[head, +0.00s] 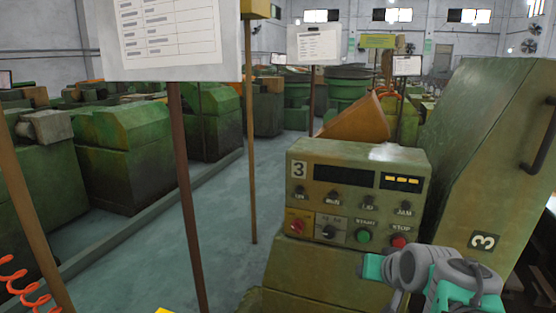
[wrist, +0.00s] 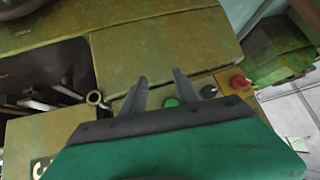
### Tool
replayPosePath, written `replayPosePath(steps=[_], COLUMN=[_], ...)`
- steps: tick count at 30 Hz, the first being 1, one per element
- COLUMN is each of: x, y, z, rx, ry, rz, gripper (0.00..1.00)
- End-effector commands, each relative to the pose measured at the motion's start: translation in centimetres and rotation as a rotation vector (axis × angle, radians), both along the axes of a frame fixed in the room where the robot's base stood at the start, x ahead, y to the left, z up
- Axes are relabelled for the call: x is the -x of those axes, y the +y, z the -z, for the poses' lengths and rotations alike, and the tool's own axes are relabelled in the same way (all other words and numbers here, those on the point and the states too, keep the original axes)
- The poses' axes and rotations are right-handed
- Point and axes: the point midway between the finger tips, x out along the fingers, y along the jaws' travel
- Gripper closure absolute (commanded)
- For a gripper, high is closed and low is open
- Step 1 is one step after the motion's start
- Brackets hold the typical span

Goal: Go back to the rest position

==============================

- _Directions for this task_: Retype the data above exactly; pictures are not part of the copy.

- _Complete answer_:
[head, +0.00s] 
[wrist, +0.00s] 
### Tool
replayPosePath, written `replayPosePath(steps=[_], COLUMN=[_], ...)`
- steps: tick count at 30 Hz, the first being 1, one per element
- COLUMN is each of: x, y, z, rx, ry, rz, gripper (0.00..1.00)
- End-effector commands, each relative to the pose measured at the motion's start: translation in centimetres and rotation as a rotation vector (axis × angle, radians), both along the axes of a frame fixed in the room where the robot's base stood at the start, x ahead, y to the left, z up
- Axes are relabelled for the call: x is the -x of those axes, y the +y, z the -z, for the poses' lengths and rotations alike, and the tool's own axes are relabelled in the same way (all other words and numbers here, those on the point and the states too, keep the original axes)
- The poses' axes and rotations are right-handed
- Point and axes: the point midway between the finger tips, x out along the fingers, y along the jaws' travel
- Gripper closure absolute (commanded)
- For a gripper, high is closed and low is open
- Step 1 is one step after the motion's start
- Brackets hold the typical span

Goal: Go back to the rest position

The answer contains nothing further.